> Robot episode rows:

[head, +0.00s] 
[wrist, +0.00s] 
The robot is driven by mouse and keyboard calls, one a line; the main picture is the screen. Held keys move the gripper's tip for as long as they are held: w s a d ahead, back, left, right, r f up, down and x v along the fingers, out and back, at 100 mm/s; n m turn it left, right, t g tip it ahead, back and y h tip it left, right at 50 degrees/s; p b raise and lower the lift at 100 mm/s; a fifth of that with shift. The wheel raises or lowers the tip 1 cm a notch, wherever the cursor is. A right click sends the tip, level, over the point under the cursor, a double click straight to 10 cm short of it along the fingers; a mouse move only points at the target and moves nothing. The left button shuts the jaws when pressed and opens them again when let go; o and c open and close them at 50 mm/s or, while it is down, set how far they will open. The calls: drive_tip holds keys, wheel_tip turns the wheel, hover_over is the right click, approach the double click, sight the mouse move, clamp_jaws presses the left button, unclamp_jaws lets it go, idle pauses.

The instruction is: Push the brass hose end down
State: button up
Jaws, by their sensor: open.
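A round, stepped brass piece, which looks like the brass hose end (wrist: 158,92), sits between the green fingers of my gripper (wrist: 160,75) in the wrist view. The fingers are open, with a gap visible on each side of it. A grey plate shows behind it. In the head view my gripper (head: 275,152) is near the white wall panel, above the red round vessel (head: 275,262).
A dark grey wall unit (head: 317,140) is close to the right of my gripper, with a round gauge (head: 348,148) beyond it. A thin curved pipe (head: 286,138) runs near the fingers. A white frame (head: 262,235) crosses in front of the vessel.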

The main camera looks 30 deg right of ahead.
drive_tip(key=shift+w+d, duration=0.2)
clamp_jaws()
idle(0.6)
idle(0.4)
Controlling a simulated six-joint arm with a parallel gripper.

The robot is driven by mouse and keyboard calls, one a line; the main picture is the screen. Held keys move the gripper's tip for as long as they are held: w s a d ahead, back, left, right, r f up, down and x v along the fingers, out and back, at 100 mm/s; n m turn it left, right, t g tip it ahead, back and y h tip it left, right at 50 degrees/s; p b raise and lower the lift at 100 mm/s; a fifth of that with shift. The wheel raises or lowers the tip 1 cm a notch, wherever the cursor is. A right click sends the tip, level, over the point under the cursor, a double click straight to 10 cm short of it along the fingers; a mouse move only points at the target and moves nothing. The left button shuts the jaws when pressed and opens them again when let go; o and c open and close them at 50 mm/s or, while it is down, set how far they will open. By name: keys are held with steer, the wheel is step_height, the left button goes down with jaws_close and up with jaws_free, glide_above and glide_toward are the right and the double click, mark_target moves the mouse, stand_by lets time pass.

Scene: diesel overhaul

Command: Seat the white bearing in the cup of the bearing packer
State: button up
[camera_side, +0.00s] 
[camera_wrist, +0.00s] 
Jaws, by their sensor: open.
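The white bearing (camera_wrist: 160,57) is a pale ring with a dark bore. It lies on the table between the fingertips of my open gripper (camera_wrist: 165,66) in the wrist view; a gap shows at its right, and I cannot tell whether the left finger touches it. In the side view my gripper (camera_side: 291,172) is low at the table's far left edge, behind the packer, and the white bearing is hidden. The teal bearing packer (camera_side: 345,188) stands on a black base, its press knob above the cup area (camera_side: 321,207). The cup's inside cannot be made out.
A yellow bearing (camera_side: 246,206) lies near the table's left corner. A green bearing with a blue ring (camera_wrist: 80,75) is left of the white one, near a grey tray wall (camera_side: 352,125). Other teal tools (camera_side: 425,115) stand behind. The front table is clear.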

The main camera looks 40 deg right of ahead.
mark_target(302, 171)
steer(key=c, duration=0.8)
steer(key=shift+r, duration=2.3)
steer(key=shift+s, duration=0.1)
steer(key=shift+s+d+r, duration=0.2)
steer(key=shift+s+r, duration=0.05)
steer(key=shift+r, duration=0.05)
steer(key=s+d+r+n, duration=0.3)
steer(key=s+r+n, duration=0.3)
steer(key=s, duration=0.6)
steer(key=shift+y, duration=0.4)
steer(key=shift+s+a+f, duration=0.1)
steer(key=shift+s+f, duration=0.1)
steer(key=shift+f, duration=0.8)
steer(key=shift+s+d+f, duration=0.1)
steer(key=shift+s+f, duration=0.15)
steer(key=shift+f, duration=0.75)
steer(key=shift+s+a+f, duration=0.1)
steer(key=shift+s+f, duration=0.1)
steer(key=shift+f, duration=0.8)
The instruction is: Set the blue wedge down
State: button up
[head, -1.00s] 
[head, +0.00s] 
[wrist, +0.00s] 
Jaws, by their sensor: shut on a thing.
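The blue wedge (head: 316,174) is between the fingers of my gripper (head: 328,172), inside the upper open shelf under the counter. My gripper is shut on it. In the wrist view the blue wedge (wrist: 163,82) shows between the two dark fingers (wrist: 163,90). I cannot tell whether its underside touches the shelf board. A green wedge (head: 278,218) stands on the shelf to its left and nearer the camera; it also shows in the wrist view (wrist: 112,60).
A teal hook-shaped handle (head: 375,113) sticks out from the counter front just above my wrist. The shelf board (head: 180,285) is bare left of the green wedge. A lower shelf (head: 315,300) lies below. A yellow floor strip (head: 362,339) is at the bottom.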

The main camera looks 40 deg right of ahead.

> WHAT YOU HAVE TO DO: Can you restate every record above word for word?

> WRITTEN SOLUTION:
[head, +0.00s] 
[wrist, +0.00s] 
The robot is driven by mouse and keyboard calls, one a line; the main picture is the screen. Held keys move the gripper's tip for as long as they are held: w s a d ahead, back, left, right, r f up, down and x v along the fingers, out and back, at 100 mm/s; n m turn it left, right, t g tip it ahead, back and y h tip it left, right at 50 degrees/s; p b raise and lower the lift at 100 mm/s; a fifth of that with shift. The wheel raises or lowers the tip 1 cm a notch, wherever the cursor is. A right click sends the tip, level, over the point under the cursor, a double click straight to 10 cm short of it along the fingers; a mouse move only points at the target and moves nothing. The left button shuts the jaws when pressed and opens them again when let go; o and c open and close them at 50 mm/s or, while it is down, set how far they will open. The calls: drive_tip holds keys, wheel_tip turns the wheel, hover_over is the right click, approach the double click, sight the mouse move, clamp_jaws presses the left button, unclamp_jaws lets it go, idle pauses.

The instruction is: Push the brass hose end down
State: button up
Jaws, by their sensor: open.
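A round, stepped brass piece, which looks like the brass hose end (wrist: 158,92), sits between the green fingers of my gripper (wrist: 160,75) in the wrist view. The fingers are open, with a gap visible on each side of it. A grey plate shows behind it. In the head view my gripper (head: 275,152) is near the white wall panel, above the red round vessel (head: 275,262).
A dark grey wall unit (head: 317,140) is close to the right of my gripper, with a round gauge (head: 348,148) beyond it. A thin curved pipe (head: 286,138) runs near the fingers. A white frame (head: 262,235) crosses in front of the vessel.

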The main camera looks 30 deg right of ahead.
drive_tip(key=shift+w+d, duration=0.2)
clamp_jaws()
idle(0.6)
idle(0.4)
Controlling a simulated six-joint arm with a parallel gripper.

The robot is driven by mouse and keyboard calls, one a line; the main picture is the screen. Held keys move the gripper's tip for as long as they are held: w s a d ahead, back, left, right, r f up, down and x v along the fingers, out and back, at 100 mm/s; n m turn it left, right, t g tip it ahead, back and y h tip it left, right at 50 degrees/s; p b raise and lower the lift at 100 mm/s; a fifth of that with shift. The wheel raises or lowers the tip 1 cm a notch, wherever the cursor is. A right click sends the tip, level, over the point under the cursor, a double click straight to 10 cm short of it along the fingers; a mouse move only points at the target and moves nothing. The left button shuts the jaws when pressed and opens them again when let go; o and c open and close them at 50 mm/s or, while it is down, set how far they will open. By name: keys are held with steer, the wheel is step_height, the left button goes down with jaws_close and up with jaws_free, glide_above and glide_toward are the right and the double click, mark_target moves the mouse, stand_by lets time pass.

Scene: diesel overhaul

Command: Seat the white bearing in the cup of the bearing packer
State: button up
[camera_side, +0.00s] 
[camera_wrist, +0.00s] 
Jaws, by their sensor: open.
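The white bearing (camera_wrist: 160,57) is a pale ring with a dark bore. It lies on the table between the fingertips of my open gripper (camera_wrist: 165,66) in the wrist view; a gap shows at its right, and I cannot tell whether the left finger touches it. In the side view my gripper (camera_side: 291,172) is low at the table's far left edge, behind the packer, and the white bearing is hidden. The teal bearing packer (camera_side: 345,188) stands on a black base, its press knob above the cup area (camera_side: 321,207). The cup's inside cannot be made out.
A yellow bearing (camera_side: 246,206) lies near the table's left corner. A green bearing with a blue ring (camera_wrist: 80,75) is left of the white one, near a grey tray wall (camera_side: 352,125). Other teal tools (camera_side: 425,115) stand behind. The front table is clear.

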The main camera looks 40 deg right of ahead.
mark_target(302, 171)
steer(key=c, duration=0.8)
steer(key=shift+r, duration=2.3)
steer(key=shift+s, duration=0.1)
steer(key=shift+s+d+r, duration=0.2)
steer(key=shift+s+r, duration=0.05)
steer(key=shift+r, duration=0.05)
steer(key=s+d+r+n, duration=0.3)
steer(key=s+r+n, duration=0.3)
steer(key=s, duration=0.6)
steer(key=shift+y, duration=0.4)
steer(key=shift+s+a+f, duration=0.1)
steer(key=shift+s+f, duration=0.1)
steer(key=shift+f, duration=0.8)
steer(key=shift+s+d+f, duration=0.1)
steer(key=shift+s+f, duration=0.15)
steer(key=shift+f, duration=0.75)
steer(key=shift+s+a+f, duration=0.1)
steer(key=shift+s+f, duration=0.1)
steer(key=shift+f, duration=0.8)
The instruction is: Set the blue wedge down
State: button up
[head, -1.00s] 
[head, +0.00s] 
[wrist, +0.00s] 
Jaws, by their sensor: shut on a thing.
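The blue wedge (head: 316,174) is between the fingers of my gripper (head: 328,172), inside the upper open shelf under the counter. My gripper is shut on it. In the wrist view the blue wedge (wrist: 163,82) shows between the two dark fingers (wrist: 163,90). I cannot tell whether its underside touches the shelf board. A green wedge (head: 278,218) stands on the shelf to its left and nearer the camera; it also shows in the wrist view (wrist: 112,60).
A teal hook-shaped handle (head: 375,113) sticks out from the counter front just above my wrist. The shelf board (head: 180,285) is bare left of the green wedge. A lower shelf (head: 315,300) lies below. A yellow floor strip (head: 362,339) is at the bottom.

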The main camera looks 40 deg right of ahead.

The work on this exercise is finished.